M. Bolloré a rassuré sur les ambitions de Renault, tout en énumérant les vents contraires subis en 2018: effondrement des marchés en Argentine et en Turquie, arrêt des activités en Iran à cause des sanctions américaines, hausse des matières premières, chute de plusieurs devises de pays émergents, et difficultés d'adaptation aux nouvelles normes d'homologation en Europe plus exigeantes sur les émissions polluantes...

"Nous confirmons les objectifs de notre plan stratégique", a-t-il lancé lors d'une conférence de presse. Renault table sur des ventes mondiales à 5 millions de véhicules, un chiffre d'affaires supérieur à 70 milliards d'euros et plus de 7% de marge opérationnelle à l'horizon 2022.

Le groupe au losange (qui inclut Dacia, Lada, Samsung Motors, Alpine, et les utilitaires vendus en Chine sous les marques Jinbei et Huasong) se montre cependant plus prudent que l'an dernier sur ses objectifs annuels.

Pour 2019, Renault "vise une marge opérationnelle du groupe de l'ordre de 6%". Il prévoit cependant "un chiffre d'affaires en hausse à taux de change et périmètre constants" dans un marché mondial qui devrait stagner.

Sur 2018, le chiffre d'affaire a reculé de 2,3%, à 57,4 milliards d'euros, essentiellement sous l'effet de la chute des devises en Argentine, au Brésil, en Russie et en Turquie. Renault vend désormais plus d'un véhicule sur deux hors d'Europe.

 

Potentiel de l'électrique

Hors effet des taux de changes, il aurait progressé de 2,5%. Le groupe avait annoncé en janvier un nouveau record de ventes mondiales en volume, à 3,9 millions de véhicules, grâce à sa gamme "low cost" qui gagne des parts de marché en Europe comme dans les pays émergents.

Thierry Bolloré a salué le succès de la citadine Renault Clio, deuxième voiture la plus vendue en Europe, qui doit être renouvelée cette année.

Il a insisté sur le potentiel des véhicules électriques, notamment la petite Zoe et l'utilitaire Kangoo, dont les ventes mondiales ont augmenté de 37% pour représenter 3% des revenus du groupe. Renault s'est positionné en pionnier sur ces technologies.

Le constructeur affiche désormais une rentabilité opérationnelle de 50% supérieure à celle de Nissan. Longtemps locomotive de l'alliance franco-japonaise, le partenaire nippon avait annoncé mardi une chute de 45% de ses profits entre avril et décembre 2018, à 2,5 milliards d'euros.

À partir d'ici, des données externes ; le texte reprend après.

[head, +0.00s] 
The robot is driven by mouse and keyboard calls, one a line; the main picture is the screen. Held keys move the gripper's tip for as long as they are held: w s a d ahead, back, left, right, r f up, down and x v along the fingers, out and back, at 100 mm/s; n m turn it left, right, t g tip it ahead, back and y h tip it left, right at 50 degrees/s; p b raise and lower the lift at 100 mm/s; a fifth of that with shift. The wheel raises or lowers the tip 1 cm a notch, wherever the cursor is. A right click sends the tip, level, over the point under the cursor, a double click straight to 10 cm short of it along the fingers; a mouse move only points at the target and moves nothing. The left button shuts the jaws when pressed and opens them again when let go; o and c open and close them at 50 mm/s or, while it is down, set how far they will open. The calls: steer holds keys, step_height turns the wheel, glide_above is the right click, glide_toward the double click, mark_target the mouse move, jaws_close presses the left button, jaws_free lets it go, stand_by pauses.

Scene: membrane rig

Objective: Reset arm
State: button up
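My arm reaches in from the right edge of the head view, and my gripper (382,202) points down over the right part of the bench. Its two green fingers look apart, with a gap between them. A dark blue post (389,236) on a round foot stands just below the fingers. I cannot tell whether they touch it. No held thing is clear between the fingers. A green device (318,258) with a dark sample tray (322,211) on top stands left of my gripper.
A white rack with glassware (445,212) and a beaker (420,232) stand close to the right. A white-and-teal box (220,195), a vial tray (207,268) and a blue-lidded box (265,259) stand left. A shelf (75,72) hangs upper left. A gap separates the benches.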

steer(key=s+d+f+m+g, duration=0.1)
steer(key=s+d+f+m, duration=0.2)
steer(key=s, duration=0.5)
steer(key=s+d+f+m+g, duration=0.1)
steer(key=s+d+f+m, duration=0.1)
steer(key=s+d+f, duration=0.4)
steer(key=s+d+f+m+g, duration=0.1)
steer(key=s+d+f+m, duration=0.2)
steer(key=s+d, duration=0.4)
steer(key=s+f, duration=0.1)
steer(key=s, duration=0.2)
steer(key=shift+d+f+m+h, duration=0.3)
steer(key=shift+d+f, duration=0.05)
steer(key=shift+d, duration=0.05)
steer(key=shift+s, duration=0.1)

M. Bolloré a annoncé jeudi un nouveau programme, baptisé Fast, pour améliorer les performances du groupe au losange. Il prévoit une baisse des coûts fixes de 5% par an et une réduction des cycles de développement des nouveaux modèles à trois ans, contre cinq auparavant.

Pour Gaëtan Toulemonde, analyste pour la Deutsche Bank, l'un des points faibles du bilan de Carlos Ghosn est qu'il n'a jamais réussi à vendre correctement aux investisseurs l'alliance avec Nissan, élargie en 2017 à Mitsubishi, avec pour conséquence une mauvaise valorisation de l'action Renault.

L'affaire Ghosn et les tensions qu'elle a engendrées depuis plusieurs mois entre Paris et Tokyo a encore accru les doutes sur la solidité d'une alliance bâtie sur des participations croisées non majoritaires entre des entreprises restées indépendantes. Celle-ci est pourtant cruciale pour chacun des partenaires. Elle a rapporté l'an dernier 2,4 milliards d'euros de synergies au constructeur français.

Le trio Renault-Nissan-Mitsubishi s'était hissé en 2017 en tête des ventes automobiles mondiales, devant Volkswagen et Toyota.

L'ensemble franco-japonais a conservé son premier rang en 2018, avec 10,76 millions de véhicules vendus dans le monde. M. Bolloré a tenu à dissiper les doutes sur son avenir. "Nous tous, au sein de l'alliance, nous voulons plus d'alliance (...) c'est un de nos biens les plus précieux", a-t-il assuré.